---- GIVEN DATA

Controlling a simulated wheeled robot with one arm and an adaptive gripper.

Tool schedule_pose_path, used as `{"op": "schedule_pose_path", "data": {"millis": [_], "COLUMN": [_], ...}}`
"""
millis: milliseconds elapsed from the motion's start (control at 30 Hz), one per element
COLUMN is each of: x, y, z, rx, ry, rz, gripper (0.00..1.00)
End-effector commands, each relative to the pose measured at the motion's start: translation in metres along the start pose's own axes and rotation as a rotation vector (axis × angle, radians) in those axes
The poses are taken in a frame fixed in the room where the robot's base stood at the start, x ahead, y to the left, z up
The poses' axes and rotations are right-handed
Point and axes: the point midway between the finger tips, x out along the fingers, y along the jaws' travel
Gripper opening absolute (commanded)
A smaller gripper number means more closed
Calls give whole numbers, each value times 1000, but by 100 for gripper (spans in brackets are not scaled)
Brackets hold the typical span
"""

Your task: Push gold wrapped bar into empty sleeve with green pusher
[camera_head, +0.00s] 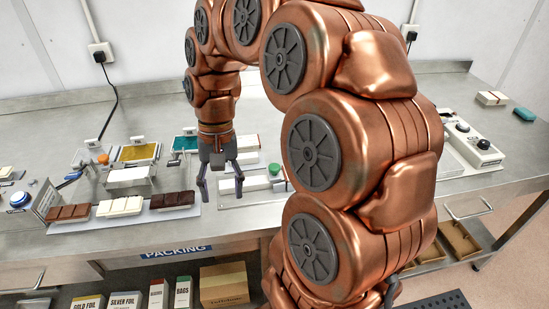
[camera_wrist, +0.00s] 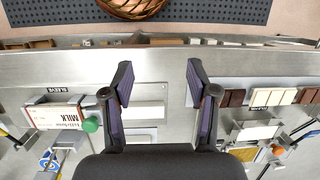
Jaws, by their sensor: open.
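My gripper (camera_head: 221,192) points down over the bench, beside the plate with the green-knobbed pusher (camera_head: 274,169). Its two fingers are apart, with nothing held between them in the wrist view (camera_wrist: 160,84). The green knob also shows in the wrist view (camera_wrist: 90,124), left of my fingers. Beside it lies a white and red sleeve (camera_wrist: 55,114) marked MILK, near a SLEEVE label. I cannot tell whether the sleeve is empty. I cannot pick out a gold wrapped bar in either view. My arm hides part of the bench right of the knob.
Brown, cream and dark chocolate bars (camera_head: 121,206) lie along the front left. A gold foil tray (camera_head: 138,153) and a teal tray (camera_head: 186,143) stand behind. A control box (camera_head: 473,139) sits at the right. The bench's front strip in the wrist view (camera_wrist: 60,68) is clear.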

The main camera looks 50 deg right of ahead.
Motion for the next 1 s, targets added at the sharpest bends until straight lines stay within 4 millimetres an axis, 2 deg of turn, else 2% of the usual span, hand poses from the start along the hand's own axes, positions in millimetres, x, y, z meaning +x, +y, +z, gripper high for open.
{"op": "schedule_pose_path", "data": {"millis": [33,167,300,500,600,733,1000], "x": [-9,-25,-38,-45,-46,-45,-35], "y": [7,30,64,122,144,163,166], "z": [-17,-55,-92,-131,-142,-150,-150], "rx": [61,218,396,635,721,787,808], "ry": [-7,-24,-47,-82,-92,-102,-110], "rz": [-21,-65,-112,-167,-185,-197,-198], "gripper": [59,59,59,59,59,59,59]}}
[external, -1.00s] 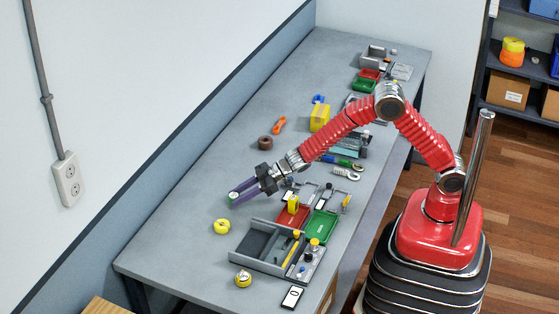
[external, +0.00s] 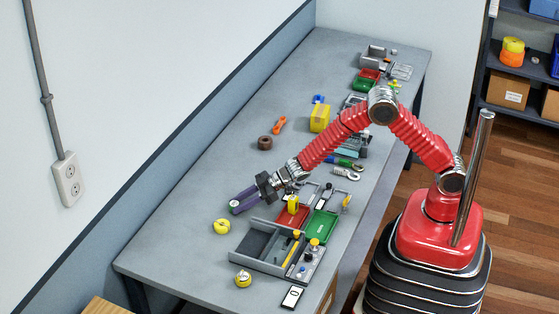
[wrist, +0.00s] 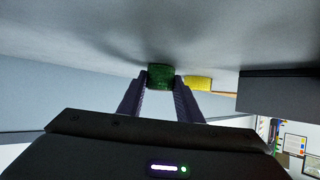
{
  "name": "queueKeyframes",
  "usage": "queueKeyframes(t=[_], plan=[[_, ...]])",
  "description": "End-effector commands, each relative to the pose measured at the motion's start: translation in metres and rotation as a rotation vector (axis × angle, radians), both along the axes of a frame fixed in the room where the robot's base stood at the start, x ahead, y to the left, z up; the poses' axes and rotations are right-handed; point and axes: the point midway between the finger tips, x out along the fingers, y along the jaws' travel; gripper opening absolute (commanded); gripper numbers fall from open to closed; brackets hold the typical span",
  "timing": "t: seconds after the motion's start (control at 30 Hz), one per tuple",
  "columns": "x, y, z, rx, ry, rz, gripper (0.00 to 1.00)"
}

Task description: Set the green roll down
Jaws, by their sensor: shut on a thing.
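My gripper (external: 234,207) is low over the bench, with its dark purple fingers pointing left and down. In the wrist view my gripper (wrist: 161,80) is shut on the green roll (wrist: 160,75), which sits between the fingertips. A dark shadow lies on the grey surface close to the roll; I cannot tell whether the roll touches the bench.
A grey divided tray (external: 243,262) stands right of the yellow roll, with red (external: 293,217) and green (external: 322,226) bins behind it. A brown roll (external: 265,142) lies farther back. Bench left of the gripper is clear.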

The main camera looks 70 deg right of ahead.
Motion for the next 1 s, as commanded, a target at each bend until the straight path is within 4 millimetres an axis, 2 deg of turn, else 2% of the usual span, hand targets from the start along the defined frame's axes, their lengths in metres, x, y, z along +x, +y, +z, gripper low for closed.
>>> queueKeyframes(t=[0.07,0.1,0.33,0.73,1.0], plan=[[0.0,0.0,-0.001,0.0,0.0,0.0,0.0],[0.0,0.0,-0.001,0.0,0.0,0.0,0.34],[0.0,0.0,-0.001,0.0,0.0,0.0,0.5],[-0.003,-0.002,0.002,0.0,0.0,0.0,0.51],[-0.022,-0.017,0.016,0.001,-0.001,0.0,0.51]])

--------

• _PROMPT_:
Repeat the lines of the listing above verbatim, beginning at its first line and ending at the line containing "[camera_head, +0.00s]", which is included. Omit pictures.

• _SOLUTION TO THIS TASK_:
Controlling a simulated wheeled robot with one arm and an adaptive gripper.

Tool schedule_pose_path, used as `{"op": "schedule_pose_path", "data": {"millis": [_], "COLUMN": [_], ...}}`
"""
millis: milliseconds elapsed from the motion's start (control at 30 Hz), one per element
COLUMN is each of: x, y, z, rx, ry, rz, gripper (0.00..1.00)
End-effector commands, each relative to the pose measured at the motion's start: translation in metres along the start pose's own axes and rotation as a rotation vector (axis × angle, radians) in those axes
The poses are taken in a frame fixed in the room where the robot's base stood at the start, x ahead, y to the left, z up
The poses' axes and rotations are right-handed
Point and axes: the point midway between the finger tips, x out along the fingers, y along the jaws' travel
Gripper opening absolute (commanded)
A smaller gripper number means more closed
Calls give whole numbers, each value times 1000, but by 100 for gripper (spans in brackets are not scaled)
Brackets hold the typical span
"""

Your task: Push gold wrapped bar into empty sleeve with green pusher
[camera_head, +0.00s] 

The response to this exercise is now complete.